Et comme d'hab', ça sent mauvais :
* Perquisitions de nuit élargies à la simple suspicion de "terrorisme" (apologie du terrorisme, intuition vis-à-vis du comportement d'une personne) dans le cadre d'enquêtes préliminaires et d'informations judiciaires qui sont donc placées sous la direction d'un Magistrat du parquet... qui n'a pas le statut d'indépendance du juge d'instruction... Banalisation de ce que l'on a connu sous l'état d'urgence, toujours sans contrôle (le juge des libertés, que ce projet de loi propose d'interroger n'a pas souvent connaissance de l'intégralité du dossier/contexte avant décider d'autoriser ou non ) ;
* Autorisation d'utilisation de certaines techniques de renseignement (oui, celles qui viennent de la loi sur le Renseignement de mi-2015) comme les IMSI catcher (fausse antenne de téléphonie mobile qui scrute toute une zone géographique et collecte les informations comme qui est dans la zone, numéro appelant/appelé,...), la sonorisation et la fixation d'images (aussi dans les lieux privés), la captation de données (mais avec les termes flous du projet de loi, on a affaire à de vraies perquisitions, en réalité). Problème ? Certaines techniques étaient déjà utilisables par la justice comme la sonorisation et la fixation d'images mais uniquement par le juge d'instruction, pas par le procureur et autres Magistrats du parquet qui ne bénéficient pas d'une indépendance vis-à-vis du Ministère de la Justice. La captation était limitée à ce que le suspect affichait sur son écran, il n'était pas permis aux policiers d'aller voir autre chose. C'est désormais chose possible. À ces griefs on ajoute : banalisation des techniques de renseignement déjà contestée. On ajoute aussi : IMSI = collecte massive = surveillance de masse d'une zone géographique donnée et donc quid du secret professionnel et du secret des sources, entre autres ? Un dealer dans un quartier et pouf la surveillance de tous les habitants du coin... Notons qu'il n'y a pas de saisie des correspondances privées à la source (hébergeur ou FSI) mais on y a échappé de peu (amendement déposé mais rejeté).

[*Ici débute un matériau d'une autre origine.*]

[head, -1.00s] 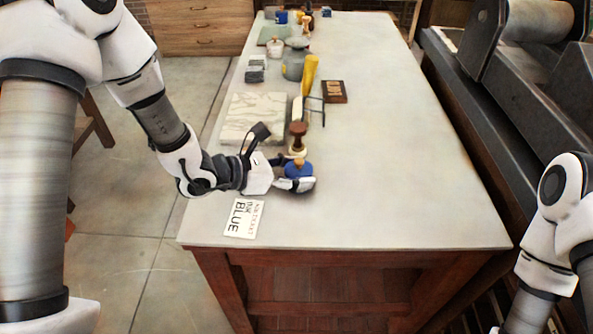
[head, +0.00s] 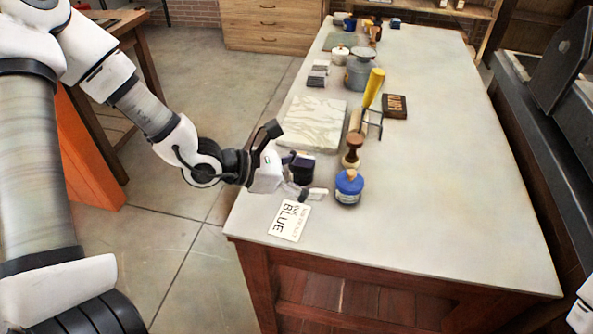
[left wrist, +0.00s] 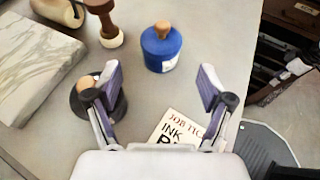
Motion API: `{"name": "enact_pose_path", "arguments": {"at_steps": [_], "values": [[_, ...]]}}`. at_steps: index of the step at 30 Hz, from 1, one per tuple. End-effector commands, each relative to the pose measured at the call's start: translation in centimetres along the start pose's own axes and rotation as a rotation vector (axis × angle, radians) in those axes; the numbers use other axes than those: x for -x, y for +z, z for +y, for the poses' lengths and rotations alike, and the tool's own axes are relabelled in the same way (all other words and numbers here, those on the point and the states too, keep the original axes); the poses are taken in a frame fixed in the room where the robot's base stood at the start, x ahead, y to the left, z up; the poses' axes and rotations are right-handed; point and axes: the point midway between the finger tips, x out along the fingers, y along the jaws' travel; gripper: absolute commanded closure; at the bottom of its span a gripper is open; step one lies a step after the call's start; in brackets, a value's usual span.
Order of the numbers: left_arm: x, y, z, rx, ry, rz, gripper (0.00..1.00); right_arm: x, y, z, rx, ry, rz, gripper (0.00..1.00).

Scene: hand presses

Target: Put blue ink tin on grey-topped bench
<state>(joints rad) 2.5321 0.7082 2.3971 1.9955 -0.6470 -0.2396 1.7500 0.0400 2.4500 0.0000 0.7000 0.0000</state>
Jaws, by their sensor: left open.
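The blue ink tin (head: 349,188), with a wooden knob on its lid, stands upright on the grey-topped bench (head: 440,190), near its front left part. It also shows in the left wrist view (left wrist: 161,52), ahead of the fingertips and clear of them. My left gripper (head: 308,180) is open and empty, just left of the tin. A dark tin with a wooden knob (head: 301,168) stands by the gripper; in the left wrist view one finger partly covers it.
A white job ticket (head: 289,221) reading BLUE lies near the bench's left edge. A brown-handled stamp (head: 351,152), a marbled slab (head: 315,122) and a yellow-handled tool (head: 374,88) are farther back. The bench's right side is clear.

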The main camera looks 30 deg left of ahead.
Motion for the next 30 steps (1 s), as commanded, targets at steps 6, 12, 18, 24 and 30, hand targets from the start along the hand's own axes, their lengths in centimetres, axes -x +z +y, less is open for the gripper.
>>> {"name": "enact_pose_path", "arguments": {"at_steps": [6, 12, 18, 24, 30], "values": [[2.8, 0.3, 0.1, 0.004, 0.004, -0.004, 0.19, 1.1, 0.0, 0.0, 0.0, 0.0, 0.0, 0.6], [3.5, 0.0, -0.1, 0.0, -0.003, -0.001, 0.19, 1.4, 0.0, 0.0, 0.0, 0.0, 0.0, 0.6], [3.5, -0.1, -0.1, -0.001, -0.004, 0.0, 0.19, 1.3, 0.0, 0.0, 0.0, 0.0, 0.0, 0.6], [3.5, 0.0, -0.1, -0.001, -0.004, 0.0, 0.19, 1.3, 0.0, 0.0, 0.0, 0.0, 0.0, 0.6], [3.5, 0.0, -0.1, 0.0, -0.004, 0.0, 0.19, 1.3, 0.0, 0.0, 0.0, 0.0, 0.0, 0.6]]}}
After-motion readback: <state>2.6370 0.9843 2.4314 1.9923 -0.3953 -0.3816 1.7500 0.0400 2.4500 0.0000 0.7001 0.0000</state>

* Un autre truc flippant, c'est la retenue administrative dans le cadre d'un contrôle d'identité. En effet, si vous prouvez votre identité, on ne peut pas vous retenir sauf à vous placer en garde à vue ce qui nécessite des raisons plausibles de soupçonner que vous avez commis une infraction (ou que vous êtes sous un mandat d'arrêt). Cette retenue administrative permet de vous garder au poste si l'on vous soupçonne d'avoir des comportements terroristes ou des relations non fortuites avec des personnes au comportement estimé terroriste. Malin, hein ?

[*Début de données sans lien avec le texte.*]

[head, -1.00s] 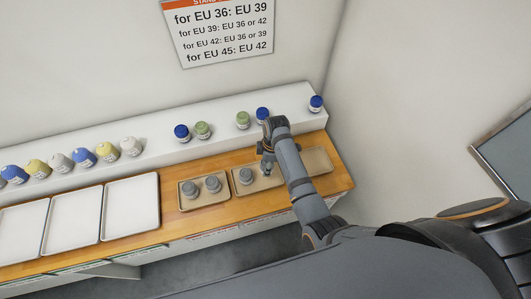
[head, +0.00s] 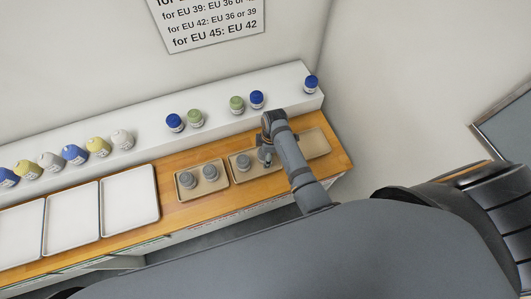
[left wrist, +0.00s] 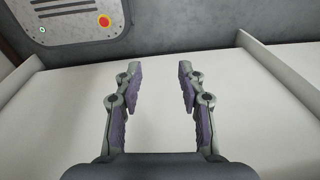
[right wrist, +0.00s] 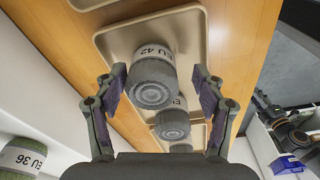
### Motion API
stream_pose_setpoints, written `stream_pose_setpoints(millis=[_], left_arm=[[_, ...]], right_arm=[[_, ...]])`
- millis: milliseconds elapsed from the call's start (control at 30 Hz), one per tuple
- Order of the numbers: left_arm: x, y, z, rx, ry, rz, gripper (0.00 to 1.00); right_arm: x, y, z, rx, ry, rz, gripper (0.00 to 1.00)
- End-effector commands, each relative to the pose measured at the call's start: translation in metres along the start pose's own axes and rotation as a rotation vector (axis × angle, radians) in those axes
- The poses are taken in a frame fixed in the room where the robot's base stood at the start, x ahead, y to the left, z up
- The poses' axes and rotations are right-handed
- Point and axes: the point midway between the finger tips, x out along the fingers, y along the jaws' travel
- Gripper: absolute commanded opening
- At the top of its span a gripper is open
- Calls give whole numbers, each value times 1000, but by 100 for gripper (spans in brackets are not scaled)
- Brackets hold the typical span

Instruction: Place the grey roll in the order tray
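Several grey rolls stand in tan trays on a wooden counter. One grey roll (head: 243,162) is in the middle tan tray (head: 236,177). Two more (head: 187,180) are in the left tan tray (head: 196,197). In the right wrist view, a grey roll (right wrist: 153,82) labelled EU 42 shows between the spread fingers of my right gripper (right wrist: 157,80), with gaps on both sides. My left gripper (left wrist: 160,72) is open and empty. No tray shows a readable order label.
The right tan tray (head: 317,144) looks empty. Three empty white trays (head: 130,203) lie on the left of the counter. Blue, green, yellow and white rolls stand on the white ledge (head: 150,149) behind. A green EU 36 roll (right wrist: 22,158) is near my right gripper's left side.

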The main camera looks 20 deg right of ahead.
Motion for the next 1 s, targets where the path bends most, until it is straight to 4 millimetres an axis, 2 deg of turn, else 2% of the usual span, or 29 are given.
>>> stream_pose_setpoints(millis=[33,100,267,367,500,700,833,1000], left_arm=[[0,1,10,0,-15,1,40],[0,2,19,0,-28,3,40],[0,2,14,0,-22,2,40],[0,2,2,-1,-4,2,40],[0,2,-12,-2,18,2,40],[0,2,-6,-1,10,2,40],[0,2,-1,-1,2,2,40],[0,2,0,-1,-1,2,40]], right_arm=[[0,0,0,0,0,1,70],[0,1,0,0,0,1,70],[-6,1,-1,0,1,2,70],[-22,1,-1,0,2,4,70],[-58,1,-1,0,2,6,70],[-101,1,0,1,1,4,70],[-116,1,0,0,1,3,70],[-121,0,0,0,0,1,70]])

* Actuellement, la loi permet déjà de contrôler préventivement les identités et de fouiller les véhicules de personnes se trouvant dans un espace géographique donné pour une durée de temps déterminé pour peu que tout ça ait été ordonné par un procureur non pas parce qu'il pense que les personnes dans la zone sont suspectes mais pour rechercher d'éventuelles infractions (terrorisme, vol, recel,...). C'est déjà inquiétant (le véhicule ne devrait-il pas être considéré comme un prolongement d'une habitation ?) mais ce projet de loi propose que la fouille des sacs et bagages suive ce même régime. On n'est pas suspect, juste les autorités recherche des infractions et ça permet de justifier un contrôle d'identité, une fouille des véhicules et des sacs/bagages. Super, non ? Des études ont démontré que les contrôles d'identité sont déjà faits au faciès et sont donc basés sur de la discrimination (voir
http://www.cnrs.fr/inshs/recherche/docs-actualites/rapport-facies.pdf ) ! Mais continuons !

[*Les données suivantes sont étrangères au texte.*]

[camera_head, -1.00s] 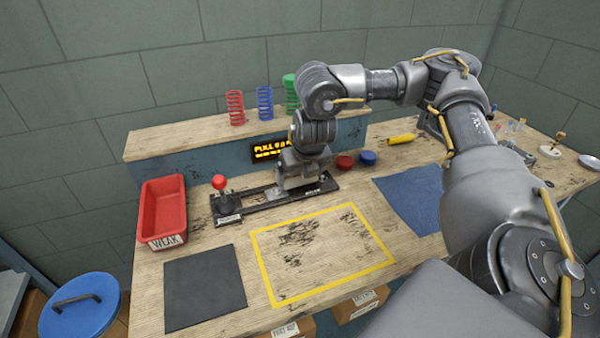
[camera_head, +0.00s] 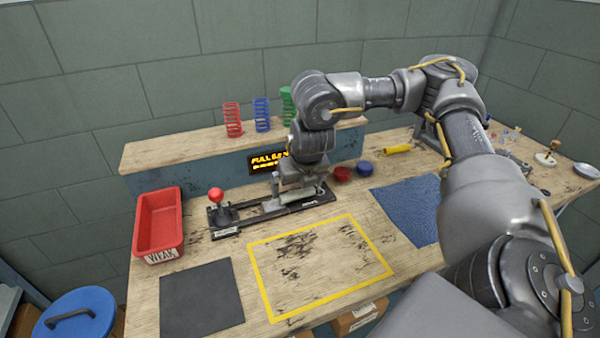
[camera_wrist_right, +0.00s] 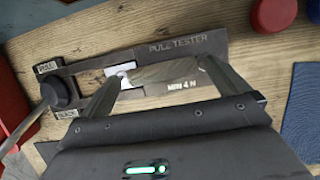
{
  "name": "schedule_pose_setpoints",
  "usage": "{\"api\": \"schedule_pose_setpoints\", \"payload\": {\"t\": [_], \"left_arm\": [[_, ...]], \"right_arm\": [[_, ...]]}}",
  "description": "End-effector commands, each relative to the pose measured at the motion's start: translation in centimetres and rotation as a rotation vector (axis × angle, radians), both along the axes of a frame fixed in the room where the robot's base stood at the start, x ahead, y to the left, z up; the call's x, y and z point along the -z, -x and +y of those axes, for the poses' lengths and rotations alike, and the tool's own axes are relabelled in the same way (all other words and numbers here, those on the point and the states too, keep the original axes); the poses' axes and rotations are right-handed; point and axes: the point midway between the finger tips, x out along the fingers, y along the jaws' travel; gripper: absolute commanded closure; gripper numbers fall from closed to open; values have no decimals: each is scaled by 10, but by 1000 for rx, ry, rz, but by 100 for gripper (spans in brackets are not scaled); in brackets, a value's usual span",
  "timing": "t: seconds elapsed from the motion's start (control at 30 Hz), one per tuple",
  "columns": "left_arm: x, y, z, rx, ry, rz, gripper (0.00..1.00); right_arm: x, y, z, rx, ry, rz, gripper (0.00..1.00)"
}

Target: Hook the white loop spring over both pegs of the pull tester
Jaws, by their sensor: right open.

* Le Ministère de la Justice et donc l'administration pénitencière seront parties des services de renseignement et pourront donc utiliser... les techniques de renseignements prévues par la loi sur le Renseignement de mi-2015. Elle est pas belle la vie ? N'avions-nous pas dit, à l'époque, que la liste des services serait élargie plus tard ? On remarquera que ce qui n'était pas envisageable pour les député-e-s en 2015 le devient en 2016.
* D'un point de vue informatique et communications, nos chers députés ont été plus loin que le gouvernement puisqu'un article 4 quater renforce les sanctions contre les personnes (physiques et morales) qui refusent de répondre aux sollicitations des procureurs ou des policiers alors que ces dernières personnes pensent que les premières disposent d'infos pour faire avancer l'enquête. Les deux articles renforcés n'ont jamais été utilisés mais il faut bien brasser du vent et faire croire qu'on lutte contre le terrorisme. Dans ces mêmes articles, on ajoute une sanction (5 ans et 350 000 €) pour les constructeurs de moyens de cryptologie dont le décryptage est nécessaire à une enquête anti-terrorisme qui refuseraient de communiquer les données chiffrées et la clé. On alourdit donc les peines prévues par l'article L245-2 du Code de la sécurité intérieure qui sanctionnent le refus de donner « des clés cryptographiques ainsi que de tout moyen logiciel ou de toute autre information permettant la mise au clair de ces données » (R244-3 du Code de la sécurité intérieure). Refus défini dans l'article L244-1 du Code de la sécurité intérieure. La même chose s'applique si la requête vient des agents du renseignement mais avec un délai de 72h (article L871-1 du Code de la sécurité intérieure).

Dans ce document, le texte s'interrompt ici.